Thank you very much.
I'll need some time to check how this exactly works..
Again...thanks.
regards,
robert
| |
|
| saju wrote:
_snip_
_snip_
[vbcol=seagreen]
>
> Off the top of my head :
> 1) Build a binary heap - implemented as an array. For eg : To find
> variations of the word "in", your array will look like "iInNnN". For the
> word "word", the heap will look like "wWoOoOrRrRrRrRdDdDdDdDdDdDdDdD"
>
> Perform an preorder traversal. Collect the nodes (chars) into a string.
> Everytime you hit a leaf node you will have a complete variation.

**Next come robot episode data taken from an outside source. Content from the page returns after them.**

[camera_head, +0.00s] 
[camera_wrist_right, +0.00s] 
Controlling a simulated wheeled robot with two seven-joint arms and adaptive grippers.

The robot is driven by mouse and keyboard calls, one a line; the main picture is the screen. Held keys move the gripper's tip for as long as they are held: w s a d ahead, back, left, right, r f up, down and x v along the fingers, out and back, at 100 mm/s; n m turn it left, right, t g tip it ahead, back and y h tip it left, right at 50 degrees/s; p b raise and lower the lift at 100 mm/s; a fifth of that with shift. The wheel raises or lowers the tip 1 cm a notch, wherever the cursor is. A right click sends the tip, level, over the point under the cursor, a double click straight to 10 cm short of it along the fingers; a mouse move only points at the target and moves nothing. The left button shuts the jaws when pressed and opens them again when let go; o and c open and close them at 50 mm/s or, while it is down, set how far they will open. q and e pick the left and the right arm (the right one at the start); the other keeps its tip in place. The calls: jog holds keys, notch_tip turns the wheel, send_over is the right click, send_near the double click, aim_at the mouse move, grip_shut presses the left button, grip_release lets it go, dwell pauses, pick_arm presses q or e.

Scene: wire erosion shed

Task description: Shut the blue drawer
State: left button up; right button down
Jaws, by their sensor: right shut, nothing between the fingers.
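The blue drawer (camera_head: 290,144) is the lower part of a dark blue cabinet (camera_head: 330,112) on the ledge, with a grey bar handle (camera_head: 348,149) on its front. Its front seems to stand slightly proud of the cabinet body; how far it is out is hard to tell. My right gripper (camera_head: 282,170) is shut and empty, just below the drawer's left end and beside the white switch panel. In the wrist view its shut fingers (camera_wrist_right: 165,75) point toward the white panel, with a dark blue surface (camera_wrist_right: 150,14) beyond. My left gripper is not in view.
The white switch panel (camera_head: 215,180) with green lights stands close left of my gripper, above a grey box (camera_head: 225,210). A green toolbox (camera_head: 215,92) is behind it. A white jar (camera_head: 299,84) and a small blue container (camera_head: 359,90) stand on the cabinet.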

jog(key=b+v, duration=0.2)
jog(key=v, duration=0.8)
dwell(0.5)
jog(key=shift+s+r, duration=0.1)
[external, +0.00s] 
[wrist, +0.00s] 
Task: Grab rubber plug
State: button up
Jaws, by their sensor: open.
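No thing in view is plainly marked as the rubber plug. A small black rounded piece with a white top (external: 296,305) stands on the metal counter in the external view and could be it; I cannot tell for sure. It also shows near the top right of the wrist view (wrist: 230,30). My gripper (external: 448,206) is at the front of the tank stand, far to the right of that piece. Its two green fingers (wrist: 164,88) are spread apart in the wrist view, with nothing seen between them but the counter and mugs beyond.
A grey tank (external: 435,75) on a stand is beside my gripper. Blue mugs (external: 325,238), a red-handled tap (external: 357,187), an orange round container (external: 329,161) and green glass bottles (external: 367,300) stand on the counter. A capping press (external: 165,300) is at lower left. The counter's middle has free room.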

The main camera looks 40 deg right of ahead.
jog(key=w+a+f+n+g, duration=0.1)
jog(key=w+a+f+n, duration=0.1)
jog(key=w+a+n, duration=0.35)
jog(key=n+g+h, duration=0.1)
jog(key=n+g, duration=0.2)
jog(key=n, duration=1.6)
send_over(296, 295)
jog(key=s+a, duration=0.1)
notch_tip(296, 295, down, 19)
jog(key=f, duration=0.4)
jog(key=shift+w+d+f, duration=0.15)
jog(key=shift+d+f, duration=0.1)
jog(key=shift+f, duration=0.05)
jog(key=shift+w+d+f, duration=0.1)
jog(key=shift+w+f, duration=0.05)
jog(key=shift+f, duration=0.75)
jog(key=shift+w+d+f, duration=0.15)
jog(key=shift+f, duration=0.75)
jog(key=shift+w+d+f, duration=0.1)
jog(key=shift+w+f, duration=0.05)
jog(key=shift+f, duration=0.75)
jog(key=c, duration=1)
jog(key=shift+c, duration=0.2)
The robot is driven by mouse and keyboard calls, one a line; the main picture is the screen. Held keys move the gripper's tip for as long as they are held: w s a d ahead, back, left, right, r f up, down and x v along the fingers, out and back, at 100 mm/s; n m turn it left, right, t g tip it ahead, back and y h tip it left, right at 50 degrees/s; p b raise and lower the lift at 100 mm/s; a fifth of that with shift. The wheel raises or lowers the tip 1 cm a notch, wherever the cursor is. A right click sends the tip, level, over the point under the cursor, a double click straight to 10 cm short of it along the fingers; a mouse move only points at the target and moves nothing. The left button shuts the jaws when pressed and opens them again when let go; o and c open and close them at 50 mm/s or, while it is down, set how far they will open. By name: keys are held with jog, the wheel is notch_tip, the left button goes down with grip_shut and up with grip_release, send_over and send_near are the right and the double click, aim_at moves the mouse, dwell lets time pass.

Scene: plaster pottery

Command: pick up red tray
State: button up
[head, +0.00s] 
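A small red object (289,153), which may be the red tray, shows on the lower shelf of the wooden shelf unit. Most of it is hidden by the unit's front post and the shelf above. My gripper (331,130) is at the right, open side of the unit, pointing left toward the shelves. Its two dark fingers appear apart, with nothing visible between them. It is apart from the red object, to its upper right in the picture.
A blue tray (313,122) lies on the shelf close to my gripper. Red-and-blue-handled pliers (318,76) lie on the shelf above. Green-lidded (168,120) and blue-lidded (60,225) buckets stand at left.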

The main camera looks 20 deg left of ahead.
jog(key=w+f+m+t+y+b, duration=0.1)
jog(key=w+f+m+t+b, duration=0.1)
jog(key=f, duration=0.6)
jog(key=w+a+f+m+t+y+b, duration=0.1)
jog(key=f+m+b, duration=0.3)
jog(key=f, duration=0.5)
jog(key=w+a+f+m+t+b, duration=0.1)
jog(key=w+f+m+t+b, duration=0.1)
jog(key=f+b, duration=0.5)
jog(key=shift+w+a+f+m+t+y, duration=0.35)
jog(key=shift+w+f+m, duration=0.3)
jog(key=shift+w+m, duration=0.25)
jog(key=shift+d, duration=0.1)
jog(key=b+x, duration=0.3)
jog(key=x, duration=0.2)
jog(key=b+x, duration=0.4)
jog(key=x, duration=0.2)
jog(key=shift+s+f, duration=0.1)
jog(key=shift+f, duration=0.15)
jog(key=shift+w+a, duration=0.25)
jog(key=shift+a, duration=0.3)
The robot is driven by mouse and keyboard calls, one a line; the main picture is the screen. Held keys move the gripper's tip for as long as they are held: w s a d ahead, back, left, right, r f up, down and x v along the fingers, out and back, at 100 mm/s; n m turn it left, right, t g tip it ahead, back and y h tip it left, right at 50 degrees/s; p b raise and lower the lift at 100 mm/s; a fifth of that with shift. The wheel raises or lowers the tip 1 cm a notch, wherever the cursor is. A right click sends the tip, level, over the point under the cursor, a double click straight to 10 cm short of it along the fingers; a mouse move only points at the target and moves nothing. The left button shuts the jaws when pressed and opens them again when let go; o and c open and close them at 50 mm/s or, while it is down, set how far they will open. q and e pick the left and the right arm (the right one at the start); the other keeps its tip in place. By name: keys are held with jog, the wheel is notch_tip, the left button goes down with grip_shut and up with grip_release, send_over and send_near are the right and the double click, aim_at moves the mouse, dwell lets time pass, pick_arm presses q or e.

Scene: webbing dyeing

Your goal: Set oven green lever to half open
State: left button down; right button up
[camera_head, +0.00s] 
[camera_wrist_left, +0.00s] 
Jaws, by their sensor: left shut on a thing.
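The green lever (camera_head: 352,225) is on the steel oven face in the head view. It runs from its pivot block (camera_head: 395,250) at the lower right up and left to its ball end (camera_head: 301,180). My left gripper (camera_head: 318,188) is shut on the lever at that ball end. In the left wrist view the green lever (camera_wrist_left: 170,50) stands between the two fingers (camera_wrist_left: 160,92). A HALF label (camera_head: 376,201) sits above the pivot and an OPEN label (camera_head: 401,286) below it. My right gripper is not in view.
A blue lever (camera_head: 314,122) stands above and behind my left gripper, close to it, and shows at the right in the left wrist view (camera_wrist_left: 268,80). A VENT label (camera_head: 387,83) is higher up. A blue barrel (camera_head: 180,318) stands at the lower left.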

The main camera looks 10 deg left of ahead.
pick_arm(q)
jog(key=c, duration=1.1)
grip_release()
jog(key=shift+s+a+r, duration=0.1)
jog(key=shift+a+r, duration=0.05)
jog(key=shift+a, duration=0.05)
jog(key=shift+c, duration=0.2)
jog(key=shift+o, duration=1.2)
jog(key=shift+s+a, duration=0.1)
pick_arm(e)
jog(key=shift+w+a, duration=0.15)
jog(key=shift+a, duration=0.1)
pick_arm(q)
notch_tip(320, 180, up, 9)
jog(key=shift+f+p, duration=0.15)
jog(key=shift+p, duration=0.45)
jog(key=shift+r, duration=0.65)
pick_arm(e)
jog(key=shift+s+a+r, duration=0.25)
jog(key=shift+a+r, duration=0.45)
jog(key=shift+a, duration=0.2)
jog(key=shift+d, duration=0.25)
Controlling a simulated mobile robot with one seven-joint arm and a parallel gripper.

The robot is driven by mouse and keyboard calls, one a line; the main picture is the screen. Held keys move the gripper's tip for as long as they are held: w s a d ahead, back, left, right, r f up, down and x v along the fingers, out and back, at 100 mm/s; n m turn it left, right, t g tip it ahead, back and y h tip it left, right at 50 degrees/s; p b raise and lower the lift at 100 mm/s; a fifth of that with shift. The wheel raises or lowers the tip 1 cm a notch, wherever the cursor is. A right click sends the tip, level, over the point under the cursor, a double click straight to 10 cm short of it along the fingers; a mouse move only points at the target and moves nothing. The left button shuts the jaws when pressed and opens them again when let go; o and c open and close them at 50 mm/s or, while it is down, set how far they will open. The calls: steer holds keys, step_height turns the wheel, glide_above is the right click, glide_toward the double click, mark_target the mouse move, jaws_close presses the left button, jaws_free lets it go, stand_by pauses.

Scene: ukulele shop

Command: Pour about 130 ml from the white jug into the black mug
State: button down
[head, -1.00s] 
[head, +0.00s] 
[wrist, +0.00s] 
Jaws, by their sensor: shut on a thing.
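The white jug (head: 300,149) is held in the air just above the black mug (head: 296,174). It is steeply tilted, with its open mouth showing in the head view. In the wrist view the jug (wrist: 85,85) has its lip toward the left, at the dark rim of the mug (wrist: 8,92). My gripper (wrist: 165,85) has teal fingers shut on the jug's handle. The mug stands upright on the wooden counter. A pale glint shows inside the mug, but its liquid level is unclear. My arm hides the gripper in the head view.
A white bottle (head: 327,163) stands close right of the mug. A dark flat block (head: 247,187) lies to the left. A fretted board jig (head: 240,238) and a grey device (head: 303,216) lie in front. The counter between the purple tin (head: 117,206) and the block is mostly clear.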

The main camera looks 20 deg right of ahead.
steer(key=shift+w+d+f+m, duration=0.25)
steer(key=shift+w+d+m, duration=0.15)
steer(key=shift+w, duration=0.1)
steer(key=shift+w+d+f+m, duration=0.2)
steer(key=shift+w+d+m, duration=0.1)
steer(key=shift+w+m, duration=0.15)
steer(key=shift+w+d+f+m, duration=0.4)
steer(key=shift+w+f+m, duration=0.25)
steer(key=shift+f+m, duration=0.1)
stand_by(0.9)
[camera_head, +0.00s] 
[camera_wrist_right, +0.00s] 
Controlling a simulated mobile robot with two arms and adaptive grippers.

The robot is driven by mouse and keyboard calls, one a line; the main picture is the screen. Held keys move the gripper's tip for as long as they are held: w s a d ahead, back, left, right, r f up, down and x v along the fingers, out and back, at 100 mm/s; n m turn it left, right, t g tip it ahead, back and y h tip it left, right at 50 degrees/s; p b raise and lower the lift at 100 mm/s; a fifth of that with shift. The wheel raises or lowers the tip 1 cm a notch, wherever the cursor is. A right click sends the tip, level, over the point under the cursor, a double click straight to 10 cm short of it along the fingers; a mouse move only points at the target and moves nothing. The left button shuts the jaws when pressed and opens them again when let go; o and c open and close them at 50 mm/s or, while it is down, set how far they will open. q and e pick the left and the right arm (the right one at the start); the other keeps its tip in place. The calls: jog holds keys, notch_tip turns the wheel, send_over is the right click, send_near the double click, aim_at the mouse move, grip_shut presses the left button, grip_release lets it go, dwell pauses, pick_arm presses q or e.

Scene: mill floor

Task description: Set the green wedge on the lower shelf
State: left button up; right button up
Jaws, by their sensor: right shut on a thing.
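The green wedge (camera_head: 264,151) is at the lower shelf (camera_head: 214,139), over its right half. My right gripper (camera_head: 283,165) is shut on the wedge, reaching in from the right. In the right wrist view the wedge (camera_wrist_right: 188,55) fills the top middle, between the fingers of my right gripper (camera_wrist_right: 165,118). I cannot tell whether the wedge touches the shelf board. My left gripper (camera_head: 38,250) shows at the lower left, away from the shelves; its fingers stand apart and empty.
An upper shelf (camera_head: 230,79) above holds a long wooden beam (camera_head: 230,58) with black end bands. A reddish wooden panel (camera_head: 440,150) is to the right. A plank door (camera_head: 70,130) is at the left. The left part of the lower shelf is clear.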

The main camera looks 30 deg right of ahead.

Ok, here is an implementation of the above described method. Note that
you don't actually have to build the binary heap because the value of
the n'th node can be deduced with a simple calculation.
#include <stdio.h>
#include <stdlib.h>
#include <ctype.h>
char *str, *w;
int l;
void variation(int i, char c)
{
char d;
str[i] = c;
if (i >= l) {
printf("%s\n", str+1);
return;
}
d = w[((2*i) >> 1) + 1];
variation(i+1, tolower(d));
variation(i+1, toupper(d));
}
int main(int argc, char **argv)
{
l = strlen(argv[1]);
w = malloc(l + 2);
strcpy(w+1, argv[1]);
str = malloc(l + 2);
str[l + 1] = '\0';
variation(0, w[0]);
}
regards
srp
| |
| Pascal Bourguignon 2006-08-18, 1:33 pm |
| robert.paschedag@web.de writes:
> Rainer Temme schrieb:
>
>
> Hi Rainer,
>
> because the "indexer" application uses a "closed" - third-party C/C++
> API, that I cannot modify :-(
Indeed. Have you heard of free software?
But in any case, if this application actually use a regexp, as * in
*.exe leads me think--perhaps it's just a limited wildcard--but if it
accepts [aA], you can give it: *.[eE][xX][eE]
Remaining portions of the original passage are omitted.